Changes in all markets can come on rapidly and may sometimes feel like a lot to take on, raining down attacks on your business. It’s often the case that great businesses get left behind because they won’t adapt – it’s not that they can’t, it’s that they won’t and don’t.
A change in the business model can take many forms of course; what you charge for, how you charge, how you go to market, how you reinvent your supply chain, how you organise assets and how you configure new value.
Technological and economical advances help to drive new business models. The question is, how is your company doing when it comes to embracing the changes?
Did you know that in addition to our peer to peer advisory group we run exclusive high impact leadership events for our members and selected guests that enables them to improve their businesses. One of our latest events with Jaynie Smith focused on improving value propositions – you’ll be surprised at the number of companies that find this difficult.
Recently, though, we have started to ask: “How would you disrupt your market?” Based on the promise that most business models are evolving and that change in the business model can be just as powerful as focusing a new customer value proposition, here’s how it works:
Ask your company these questions
- If we started again in this business what would we do?
- If we decided to compete with ourselves, how could we create disruption?
- If we focused our skills and resources on something else what would it be?
- How transferrable are our skills?
- How could we serve customers differently?
It’s once you start to try and light a fire and create a path for the management team to rethink things that change starts to become possible.
It might be that your answers and your thinking are:
- Can we change what we charge customers for?
- Could we make a change to our terms and conditions?
- Should we change our distribution channels?
- We could re-invent customer service!
- Could we reinvent ways for customers to do business with us?
- We can also do things differently in the way we organise the supply chain or the back office of the company.
- Can we license our technology?
- Can we benefit from outsourcing?
- Does it make sense to form joint ventures?
- What new materials and technologies could disrupt our products and businesses?
Agile thinking, deconstructing, reorganising, reframing and reinventing are the strategic weapons of growth.
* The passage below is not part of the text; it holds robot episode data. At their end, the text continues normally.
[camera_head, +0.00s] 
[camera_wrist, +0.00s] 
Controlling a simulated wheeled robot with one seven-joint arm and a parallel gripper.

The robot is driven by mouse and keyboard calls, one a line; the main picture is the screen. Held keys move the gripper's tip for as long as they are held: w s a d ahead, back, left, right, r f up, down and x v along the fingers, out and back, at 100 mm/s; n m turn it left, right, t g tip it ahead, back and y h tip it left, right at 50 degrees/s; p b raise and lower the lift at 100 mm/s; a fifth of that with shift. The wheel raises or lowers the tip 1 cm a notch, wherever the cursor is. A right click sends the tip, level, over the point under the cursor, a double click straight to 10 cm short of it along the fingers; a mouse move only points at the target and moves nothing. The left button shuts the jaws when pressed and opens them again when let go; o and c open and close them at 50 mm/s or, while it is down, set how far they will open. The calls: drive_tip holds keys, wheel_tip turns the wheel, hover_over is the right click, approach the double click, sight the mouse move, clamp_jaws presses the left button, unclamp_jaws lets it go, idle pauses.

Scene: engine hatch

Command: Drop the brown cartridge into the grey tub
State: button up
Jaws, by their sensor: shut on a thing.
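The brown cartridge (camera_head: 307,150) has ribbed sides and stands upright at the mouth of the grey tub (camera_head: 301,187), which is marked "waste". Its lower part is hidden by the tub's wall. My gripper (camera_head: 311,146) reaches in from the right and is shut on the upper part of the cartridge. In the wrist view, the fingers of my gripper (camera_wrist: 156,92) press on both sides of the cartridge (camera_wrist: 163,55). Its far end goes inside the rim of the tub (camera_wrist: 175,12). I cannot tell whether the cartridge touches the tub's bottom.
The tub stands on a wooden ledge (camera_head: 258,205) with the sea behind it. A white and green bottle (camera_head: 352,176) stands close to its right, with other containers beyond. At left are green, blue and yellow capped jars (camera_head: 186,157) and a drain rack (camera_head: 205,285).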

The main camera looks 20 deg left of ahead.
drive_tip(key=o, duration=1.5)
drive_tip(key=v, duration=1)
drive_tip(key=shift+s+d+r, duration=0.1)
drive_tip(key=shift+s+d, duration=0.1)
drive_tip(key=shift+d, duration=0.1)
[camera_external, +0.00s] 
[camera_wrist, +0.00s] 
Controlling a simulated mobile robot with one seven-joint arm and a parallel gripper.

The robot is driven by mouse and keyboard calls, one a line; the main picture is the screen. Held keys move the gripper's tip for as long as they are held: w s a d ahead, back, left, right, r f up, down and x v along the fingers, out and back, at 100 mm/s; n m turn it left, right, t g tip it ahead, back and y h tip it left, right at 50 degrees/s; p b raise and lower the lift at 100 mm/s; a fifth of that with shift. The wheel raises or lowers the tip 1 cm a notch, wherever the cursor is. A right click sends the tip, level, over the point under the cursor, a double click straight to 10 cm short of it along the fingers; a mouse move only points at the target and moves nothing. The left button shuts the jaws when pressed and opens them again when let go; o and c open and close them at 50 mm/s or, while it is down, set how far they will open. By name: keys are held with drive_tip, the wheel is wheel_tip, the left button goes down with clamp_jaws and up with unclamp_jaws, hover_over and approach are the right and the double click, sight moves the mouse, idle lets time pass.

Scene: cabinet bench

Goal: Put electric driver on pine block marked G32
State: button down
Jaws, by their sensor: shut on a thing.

It’s not the 1960s or the 1980s. It’s 2015. Companies no longer boast they have been in business 35 years, they boast they’ve been in business 3 years, growing at 200% per year – and we all want a piece of that action.
By doing business differently you can enable growth
Your value proposition defines why customers should do business with you and your business model defines how you do business.
Gary Hamel, in his book ‘Leading the Revolution’ suggested sending an email to all employees saying: “The washed-salad market is worth $1.4Bn. If they can do this with vegetables, what the hell is our excuse!”
You see, refining or redrawing your business model for growth isn’t about waiting for change, it’s about leading, rethinking and reframing the landsacpe. Working cultures and operating practice are changing. Communication is tearing down borders internationally and within markets.
Changing your unit of business
Does what you charge customers for reflect and align with the value created for your customers? Sometimes they are misaligned which can cause perceptual conflict with the customer and the value proposition and can drive customers to seek alternatives.
For example. Say you run a golf club and have been buying golf carts outright as a capital expenditure for the last 5 years. But you know that you only make money when the cart is hired out. So when two sales people turn up from competing golf cart companies and the first offers you lease purchase, you get interested. However, when the second sales person turns up and says: ‘Our business model is that you only pay for the hours of use of the carts and so typically golf course owners achieve a 30% margin on every hire.’ Now you’re not thinking about spending and investing, you’re thinking about how many hours you can hire out because every hour makes you money.
That’s a change in the business model.